# [Required task]
Each line from the one containing "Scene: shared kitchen" through the one containing "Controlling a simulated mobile" must be echoed exactly, endpoints included, and every other line omitted.

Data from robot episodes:
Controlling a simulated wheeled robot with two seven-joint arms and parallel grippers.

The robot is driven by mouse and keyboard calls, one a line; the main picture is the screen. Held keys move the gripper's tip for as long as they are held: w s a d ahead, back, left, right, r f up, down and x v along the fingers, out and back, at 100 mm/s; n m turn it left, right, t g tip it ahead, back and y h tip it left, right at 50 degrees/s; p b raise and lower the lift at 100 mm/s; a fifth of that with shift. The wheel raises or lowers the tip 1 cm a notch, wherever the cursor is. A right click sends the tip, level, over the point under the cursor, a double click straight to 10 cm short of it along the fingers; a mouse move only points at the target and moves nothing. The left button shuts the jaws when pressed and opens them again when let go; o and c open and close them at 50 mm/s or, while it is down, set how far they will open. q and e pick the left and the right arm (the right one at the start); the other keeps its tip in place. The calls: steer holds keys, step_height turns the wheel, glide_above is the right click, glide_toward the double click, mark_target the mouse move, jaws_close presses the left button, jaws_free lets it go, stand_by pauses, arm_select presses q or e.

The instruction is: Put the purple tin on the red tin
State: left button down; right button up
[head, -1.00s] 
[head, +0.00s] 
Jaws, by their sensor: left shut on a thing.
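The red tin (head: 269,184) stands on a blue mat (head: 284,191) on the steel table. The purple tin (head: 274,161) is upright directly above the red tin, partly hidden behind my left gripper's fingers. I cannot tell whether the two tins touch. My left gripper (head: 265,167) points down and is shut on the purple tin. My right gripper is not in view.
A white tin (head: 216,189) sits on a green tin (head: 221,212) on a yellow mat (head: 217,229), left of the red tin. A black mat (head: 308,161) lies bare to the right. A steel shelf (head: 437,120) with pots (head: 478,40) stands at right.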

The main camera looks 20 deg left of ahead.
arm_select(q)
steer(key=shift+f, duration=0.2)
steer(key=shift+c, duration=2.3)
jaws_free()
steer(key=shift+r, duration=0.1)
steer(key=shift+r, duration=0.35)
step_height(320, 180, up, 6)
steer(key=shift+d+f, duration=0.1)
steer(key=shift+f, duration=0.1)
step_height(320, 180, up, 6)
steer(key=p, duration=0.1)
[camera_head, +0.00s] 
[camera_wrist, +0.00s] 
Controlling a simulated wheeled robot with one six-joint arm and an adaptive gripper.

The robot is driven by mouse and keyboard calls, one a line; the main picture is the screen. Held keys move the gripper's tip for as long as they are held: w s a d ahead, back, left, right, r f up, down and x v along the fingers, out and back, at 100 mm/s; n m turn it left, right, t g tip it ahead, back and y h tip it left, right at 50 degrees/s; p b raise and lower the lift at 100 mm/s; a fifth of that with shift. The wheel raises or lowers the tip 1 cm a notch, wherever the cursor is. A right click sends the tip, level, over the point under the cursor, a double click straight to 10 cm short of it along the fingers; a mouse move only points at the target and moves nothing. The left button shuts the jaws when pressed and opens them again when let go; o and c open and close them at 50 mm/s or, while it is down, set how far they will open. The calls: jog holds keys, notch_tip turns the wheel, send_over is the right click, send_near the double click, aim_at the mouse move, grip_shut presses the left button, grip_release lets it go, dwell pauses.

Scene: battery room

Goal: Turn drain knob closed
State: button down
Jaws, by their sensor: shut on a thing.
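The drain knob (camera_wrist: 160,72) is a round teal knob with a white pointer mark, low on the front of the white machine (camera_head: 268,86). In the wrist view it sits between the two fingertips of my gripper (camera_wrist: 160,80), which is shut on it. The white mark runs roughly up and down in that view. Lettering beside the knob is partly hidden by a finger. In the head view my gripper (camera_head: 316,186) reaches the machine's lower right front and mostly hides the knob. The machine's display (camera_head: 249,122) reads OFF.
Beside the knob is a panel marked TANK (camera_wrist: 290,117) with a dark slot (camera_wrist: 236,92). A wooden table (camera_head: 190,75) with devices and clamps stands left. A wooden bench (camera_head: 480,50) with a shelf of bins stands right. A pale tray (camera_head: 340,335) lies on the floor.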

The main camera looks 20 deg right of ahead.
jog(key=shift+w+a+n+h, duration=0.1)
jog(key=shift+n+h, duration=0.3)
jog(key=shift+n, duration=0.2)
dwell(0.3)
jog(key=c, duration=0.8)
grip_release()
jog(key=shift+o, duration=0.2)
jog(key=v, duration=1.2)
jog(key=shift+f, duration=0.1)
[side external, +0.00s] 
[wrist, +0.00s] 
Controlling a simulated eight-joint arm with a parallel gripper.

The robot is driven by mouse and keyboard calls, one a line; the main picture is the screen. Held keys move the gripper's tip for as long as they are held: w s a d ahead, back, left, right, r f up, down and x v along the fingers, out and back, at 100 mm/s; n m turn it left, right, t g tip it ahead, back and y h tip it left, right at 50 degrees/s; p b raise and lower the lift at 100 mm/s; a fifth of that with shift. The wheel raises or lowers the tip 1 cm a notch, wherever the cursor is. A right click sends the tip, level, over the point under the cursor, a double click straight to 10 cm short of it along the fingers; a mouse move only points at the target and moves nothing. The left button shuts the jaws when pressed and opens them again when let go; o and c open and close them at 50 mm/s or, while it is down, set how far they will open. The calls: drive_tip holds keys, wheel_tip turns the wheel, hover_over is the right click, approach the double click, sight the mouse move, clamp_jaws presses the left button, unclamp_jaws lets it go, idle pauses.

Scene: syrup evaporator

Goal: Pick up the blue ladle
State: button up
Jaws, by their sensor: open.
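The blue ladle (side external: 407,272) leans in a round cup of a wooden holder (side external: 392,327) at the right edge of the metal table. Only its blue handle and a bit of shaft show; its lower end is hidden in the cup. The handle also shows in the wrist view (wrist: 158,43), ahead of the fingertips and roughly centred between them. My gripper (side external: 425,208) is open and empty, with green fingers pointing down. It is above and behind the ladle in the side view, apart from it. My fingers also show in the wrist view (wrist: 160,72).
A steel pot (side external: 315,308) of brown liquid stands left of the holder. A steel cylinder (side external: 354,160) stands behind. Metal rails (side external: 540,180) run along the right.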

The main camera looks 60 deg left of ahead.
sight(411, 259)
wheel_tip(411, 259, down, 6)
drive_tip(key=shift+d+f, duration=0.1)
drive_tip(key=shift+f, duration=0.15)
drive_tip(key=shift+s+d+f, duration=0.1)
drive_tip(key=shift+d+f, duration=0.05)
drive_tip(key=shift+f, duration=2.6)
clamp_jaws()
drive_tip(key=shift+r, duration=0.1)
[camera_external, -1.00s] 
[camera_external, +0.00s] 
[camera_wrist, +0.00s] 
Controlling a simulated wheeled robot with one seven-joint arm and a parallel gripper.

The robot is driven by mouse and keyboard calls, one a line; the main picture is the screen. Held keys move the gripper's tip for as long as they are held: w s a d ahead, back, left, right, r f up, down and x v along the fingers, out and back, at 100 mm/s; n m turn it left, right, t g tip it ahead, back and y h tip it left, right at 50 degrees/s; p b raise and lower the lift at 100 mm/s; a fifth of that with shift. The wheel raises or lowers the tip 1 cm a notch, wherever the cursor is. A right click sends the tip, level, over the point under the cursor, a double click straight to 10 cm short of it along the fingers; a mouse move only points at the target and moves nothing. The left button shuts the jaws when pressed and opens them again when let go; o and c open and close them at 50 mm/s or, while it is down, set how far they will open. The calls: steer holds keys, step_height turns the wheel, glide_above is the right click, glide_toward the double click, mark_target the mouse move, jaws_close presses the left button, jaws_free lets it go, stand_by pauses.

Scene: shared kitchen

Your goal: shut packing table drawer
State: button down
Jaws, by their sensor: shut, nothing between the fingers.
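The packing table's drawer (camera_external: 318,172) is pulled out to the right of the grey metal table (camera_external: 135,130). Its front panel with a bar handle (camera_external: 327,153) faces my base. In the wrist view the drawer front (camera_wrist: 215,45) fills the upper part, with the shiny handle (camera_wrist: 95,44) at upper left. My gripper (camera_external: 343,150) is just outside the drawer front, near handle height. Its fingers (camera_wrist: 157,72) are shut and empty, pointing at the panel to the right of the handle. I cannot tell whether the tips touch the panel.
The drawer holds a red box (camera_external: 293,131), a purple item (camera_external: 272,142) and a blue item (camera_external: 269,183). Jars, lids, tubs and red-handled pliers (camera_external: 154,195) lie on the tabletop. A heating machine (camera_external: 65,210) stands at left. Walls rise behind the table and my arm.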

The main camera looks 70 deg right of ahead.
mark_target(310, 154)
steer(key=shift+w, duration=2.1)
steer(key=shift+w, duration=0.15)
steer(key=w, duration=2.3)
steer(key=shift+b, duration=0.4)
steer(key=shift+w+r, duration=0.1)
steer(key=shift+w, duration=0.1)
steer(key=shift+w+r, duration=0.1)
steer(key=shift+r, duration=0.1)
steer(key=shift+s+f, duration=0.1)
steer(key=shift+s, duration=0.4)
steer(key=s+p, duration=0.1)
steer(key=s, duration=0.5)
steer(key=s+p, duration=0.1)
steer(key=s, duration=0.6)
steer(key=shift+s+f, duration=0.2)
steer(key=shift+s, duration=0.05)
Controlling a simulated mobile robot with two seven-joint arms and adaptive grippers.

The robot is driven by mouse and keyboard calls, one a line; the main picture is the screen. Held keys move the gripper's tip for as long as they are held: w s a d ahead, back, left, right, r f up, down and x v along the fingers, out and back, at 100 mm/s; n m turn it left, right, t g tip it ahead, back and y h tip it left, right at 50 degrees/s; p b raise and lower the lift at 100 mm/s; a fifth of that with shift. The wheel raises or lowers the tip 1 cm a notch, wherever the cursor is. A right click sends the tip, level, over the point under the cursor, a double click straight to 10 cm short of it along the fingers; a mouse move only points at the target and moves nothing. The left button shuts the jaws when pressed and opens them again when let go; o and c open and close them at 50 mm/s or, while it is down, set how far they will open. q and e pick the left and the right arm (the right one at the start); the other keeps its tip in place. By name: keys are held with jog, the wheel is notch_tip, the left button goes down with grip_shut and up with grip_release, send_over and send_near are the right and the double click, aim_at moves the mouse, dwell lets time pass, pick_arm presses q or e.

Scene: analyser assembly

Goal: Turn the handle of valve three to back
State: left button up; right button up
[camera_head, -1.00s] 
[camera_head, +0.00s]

# [Output]
Scene: shared kitchen

Your goal: shut packing table drawer
State: button down
Jaws, by their sensor: shut, nothing between the fingers.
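The packing table's drawer (camera_external: 318,172) is pulled out to the right of the grey metal table (camera_external: 135,130). Its front panel with a bar handle (camera_external: 327,153) faces my base. In the wrist view the drawer front (camera_wrist: 215,45) fills the upper part, with the shiny handle (camera_wrist: 95,44) at upper left. My gripper (camera_external: 343,150) is just outside the drawer front, near handle height. Its fingers (camera_wrist: 157,72) are shut and empty, pointing at the panel to the right of the handle. I cannot tell whether the tips touch the panel.
The drawer holds a red box (camera_external: 293,131), a purple item (camera_external: 272,142) and a blue item (camera_external: 269,183). Jars, lids, tubs and red-handled pliers (camera_external: 154,195) lie on the tabletop. A heating machine (camera_external: 65,210) stands at left. Walls rise behind the table and my arm.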

The main camera looks 70 deg right of ahead.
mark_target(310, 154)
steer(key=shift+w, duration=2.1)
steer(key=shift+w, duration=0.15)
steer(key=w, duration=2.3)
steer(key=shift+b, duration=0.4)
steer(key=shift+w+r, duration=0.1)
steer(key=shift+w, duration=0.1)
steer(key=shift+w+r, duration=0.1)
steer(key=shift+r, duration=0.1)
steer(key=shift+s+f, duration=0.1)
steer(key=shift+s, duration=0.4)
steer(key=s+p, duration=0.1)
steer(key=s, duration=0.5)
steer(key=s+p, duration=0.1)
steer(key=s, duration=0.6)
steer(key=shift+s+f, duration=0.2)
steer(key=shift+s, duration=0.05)
Controlling a simulated mobile robot with two seven-joint arms and adaptive grippers.

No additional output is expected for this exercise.